CHARACTERIZATION OF A WATER-HEXAFLUOROBENZENE COMPLEX USING MATRIX ISOLATION INFRARED SPECTROSCOPY

Abstract

Matrix isolation infrared spectroscopy was used to characterize a 1:1 complex of water (H$_{2}$O) with hexafluorobenzene (C$_{6}$F$_{6}$). Co-deposition experiments with H$_{2}$O and C$_{6}$F$_{6}$ were performed at 17 K using nitrogen and argon as the matrix gases. New infrared bands attributable to the H$_{2}$O-C$_{6}$F$_{6}$ complex were observed near the asymmetric stretching, symmetric stretching, and bending vibrations of the water monomer and near the C-F and C-C stretching vibrations of the C$_{6}$F$_{6}$ monomer.

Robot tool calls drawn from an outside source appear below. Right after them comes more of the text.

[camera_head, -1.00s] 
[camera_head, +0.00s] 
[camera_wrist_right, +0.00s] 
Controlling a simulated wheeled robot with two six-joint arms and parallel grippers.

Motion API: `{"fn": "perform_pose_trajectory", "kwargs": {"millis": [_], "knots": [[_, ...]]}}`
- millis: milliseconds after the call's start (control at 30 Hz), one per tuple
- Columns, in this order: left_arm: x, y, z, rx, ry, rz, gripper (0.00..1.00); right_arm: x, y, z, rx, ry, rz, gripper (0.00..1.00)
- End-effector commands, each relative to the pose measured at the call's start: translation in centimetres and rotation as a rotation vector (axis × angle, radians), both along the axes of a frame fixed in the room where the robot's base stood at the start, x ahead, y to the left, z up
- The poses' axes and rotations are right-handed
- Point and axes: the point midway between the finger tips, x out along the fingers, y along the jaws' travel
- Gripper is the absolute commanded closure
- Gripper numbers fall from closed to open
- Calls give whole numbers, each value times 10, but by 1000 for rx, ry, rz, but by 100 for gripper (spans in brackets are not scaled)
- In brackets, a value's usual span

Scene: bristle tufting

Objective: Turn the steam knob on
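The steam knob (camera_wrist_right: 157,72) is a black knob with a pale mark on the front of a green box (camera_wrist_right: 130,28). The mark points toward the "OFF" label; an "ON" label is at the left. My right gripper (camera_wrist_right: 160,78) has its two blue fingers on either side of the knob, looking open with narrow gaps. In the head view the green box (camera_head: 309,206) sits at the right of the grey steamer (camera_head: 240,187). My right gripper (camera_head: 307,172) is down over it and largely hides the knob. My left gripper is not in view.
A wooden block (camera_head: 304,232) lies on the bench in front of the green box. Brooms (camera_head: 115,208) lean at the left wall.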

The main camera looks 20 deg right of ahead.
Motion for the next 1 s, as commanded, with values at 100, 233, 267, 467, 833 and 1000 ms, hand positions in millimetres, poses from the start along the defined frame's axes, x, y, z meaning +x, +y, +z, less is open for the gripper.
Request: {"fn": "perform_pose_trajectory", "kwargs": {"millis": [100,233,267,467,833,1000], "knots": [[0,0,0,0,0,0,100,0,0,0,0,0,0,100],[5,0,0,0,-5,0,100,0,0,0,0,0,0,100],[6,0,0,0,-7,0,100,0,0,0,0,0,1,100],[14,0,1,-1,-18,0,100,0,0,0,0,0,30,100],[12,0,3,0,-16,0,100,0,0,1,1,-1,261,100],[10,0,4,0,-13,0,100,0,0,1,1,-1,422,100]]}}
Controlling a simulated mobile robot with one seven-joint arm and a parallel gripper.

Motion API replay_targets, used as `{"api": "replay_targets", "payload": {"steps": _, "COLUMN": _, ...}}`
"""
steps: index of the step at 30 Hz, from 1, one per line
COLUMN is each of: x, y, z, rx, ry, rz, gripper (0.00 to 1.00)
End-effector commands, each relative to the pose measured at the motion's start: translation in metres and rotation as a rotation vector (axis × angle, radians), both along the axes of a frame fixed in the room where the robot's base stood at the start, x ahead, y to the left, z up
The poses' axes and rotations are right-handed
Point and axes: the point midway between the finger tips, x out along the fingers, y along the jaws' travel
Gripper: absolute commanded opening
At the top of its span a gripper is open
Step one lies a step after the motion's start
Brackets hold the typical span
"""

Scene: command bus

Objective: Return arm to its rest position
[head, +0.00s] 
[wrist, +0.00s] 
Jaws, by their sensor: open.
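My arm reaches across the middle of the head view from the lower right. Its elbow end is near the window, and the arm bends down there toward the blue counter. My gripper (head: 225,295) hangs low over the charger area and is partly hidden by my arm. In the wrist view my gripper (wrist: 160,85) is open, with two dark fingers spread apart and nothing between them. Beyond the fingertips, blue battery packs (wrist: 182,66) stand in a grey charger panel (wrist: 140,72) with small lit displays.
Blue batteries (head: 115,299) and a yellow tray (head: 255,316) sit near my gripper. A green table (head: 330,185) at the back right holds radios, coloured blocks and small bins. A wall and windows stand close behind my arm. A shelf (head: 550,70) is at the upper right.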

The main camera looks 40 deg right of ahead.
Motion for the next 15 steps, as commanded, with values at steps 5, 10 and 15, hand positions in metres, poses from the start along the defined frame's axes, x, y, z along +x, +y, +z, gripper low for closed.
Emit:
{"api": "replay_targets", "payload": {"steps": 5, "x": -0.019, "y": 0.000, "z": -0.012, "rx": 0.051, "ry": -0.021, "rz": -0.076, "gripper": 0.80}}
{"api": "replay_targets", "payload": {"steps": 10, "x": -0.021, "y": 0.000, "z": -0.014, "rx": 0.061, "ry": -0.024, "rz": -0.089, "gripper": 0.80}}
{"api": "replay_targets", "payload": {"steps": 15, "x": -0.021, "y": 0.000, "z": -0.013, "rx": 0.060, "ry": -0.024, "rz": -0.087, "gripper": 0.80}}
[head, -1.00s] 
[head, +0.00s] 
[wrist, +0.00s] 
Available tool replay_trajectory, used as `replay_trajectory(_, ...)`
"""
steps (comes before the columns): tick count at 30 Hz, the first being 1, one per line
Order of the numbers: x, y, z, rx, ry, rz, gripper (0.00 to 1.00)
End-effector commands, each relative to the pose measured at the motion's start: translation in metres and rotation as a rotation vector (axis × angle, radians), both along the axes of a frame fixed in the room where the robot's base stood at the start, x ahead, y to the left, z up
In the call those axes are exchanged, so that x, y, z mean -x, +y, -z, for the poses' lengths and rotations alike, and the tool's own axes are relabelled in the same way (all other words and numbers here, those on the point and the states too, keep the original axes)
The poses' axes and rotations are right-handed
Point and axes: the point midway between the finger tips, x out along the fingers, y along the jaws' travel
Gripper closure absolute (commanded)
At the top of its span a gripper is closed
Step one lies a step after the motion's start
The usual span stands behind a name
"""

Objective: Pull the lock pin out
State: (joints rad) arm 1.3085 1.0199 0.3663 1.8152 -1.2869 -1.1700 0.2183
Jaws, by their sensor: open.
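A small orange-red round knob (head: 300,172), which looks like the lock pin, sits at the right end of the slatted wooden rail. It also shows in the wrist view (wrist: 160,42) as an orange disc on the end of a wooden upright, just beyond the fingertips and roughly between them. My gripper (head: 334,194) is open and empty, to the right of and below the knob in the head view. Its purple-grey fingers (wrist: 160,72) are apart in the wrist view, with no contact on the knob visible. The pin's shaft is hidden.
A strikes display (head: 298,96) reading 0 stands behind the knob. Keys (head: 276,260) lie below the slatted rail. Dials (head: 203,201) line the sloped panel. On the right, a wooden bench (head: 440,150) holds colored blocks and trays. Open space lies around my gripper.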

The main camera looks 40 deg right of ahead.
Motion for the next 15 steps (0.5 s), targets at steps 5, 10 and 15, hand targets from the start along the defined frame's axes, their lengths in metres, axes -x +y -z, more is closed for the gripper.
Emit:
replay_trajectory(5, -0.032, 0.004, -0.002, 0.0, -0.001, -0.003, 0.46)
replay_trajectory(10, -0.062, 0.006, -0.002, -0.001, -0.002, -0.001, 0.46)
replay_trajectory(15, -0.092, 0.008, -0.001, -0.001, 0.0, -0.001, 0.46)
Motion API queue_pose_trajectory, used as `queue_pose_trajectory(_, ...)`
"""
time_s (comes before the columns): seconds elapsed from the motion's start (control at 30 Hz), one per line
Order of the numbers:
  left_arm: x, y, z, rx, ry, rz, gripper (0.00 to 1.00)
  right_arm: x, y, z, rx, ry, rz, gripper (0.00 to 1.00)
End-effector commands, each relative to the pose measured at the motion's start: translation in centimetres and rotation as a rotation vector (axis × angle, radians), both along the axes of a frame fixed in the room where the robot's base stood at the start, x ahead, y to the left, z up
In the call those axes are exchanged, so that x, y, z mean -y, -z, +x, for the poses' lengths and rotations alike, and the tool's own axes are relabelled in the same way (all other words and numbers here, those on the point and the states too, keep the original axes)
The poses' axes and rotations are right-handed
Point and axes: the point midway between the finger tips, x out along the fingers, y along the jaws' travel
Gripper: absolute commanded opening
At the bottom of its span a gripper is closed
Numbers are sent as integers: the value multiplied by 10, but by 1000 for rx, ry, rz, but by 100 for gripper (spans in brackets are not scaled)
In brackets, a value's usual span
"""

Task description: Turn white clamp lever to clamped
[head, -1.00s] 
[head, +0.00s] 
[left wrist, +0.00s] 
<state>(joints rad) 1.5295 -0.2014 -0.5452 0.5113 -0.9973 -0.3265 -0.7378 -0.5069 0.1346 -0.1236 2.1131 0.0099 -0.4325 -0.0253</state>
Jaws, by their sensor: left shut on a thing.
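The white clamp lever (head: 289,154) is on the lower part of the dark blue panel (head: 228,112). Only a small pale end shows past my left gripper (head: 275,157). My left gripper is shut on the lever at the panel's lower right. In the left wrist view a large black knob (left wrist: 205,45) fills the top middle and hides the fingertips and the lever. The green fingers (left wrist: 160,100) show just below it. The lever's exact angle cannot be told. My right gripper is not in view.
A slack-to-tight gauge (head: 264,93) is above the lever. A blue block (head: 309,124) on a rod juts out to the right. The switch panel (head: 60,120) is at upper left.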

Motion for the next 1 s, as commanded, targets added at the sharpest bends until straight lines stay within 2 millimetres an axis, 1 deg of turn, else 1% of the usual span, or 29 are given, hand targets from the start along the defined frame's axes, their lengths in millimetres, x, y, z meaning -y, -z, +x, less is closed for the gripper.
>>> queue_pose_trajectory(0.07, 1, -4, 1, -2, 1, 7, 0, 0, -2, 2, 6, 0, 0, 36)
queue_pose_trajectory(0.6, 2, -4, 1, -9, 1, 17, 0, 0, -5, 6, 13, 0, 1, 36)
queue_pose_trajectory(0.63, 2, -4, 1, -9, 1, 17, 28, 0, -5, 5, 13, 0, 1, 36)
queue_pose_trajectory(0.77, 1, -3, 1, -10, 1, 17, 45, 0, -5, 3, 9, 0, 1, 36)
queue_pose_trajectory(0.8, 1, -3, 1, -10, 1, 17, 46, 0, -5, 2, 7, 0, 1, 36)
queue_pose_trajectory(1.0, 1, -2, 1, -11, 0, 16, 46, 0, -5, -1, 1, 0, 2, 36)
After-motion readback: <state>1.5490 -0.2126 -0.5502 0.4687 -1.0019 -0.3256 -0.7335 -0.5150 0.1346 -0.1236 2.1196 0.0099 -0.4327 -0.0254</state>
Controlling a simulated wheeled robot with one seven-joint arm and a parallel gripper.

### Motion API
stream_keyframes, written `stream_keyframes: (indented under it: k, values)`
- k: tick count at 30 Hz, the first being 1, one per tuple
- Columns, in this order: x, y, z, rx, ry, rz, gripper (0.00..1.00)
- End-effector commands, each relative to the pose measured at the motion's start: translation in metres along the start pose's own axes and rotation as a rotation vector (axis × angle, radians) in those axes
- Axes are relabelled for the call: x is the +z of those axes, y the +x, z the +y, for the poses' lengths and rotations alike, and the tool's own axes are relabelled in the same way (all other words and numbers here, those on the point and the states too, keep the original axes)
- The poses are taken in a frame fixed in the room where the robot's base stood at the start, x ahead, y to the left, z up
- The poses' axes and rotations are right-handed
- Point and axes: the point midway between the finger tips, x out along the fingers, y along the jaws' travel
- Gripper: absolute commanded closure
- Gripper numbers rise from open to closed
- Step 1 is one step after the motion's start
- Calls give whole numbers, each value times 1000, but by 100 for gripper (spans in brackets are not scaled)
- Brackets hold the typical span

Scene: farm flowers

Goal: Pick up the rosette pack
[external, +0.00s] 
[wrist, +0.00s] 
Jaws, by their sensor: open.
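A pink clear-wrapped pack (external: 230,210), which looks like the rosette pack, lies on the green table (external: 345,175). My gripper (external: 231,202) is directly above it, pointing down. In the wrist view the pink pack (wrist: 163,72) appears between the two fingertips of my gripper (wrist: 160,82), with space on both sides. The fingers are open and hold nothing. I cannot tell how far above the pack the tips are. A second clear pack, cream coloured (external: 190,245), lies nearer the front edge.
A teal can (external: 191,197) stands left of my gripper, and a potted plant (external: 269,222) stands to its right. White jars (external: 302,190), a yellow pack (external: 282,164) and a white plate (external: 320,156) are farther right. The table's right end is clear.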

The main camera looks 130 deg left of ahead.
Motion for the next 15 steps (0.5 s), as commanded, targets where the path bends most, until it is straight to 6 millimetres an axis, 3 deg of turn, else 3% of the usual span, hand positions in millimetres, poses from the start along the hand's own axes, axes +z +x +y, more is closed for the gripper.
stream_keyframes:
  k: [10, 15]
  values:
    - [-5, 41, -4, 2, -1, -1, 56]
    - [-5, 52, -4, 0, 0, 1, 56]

Identification of the new infrared bands to those of the complex were established by comparing the co-deposition spectra with the spectra of the individual monomers, by performing experiments with isotopically labeled water (D$_{2}$O and HDO), and by matrix annealing experiments. Theoretical calculations were also performed for the H$_{2}$O-C$_{6}$F$_{6}$ complex using ab initio and density functional theory methods. In general, the calculations predict the H$_{2}$O and C$_{6}$F$_{6}$ vibrational frequencies in the H$_{2}$O-C$_{6}$F$_{6}$ complex to be shifted with respect to the H$_{2}$O and C$_{6}$F$_{6}$ monomers by similar magnitudes as to what we observe experimentally, lending support to our assignments.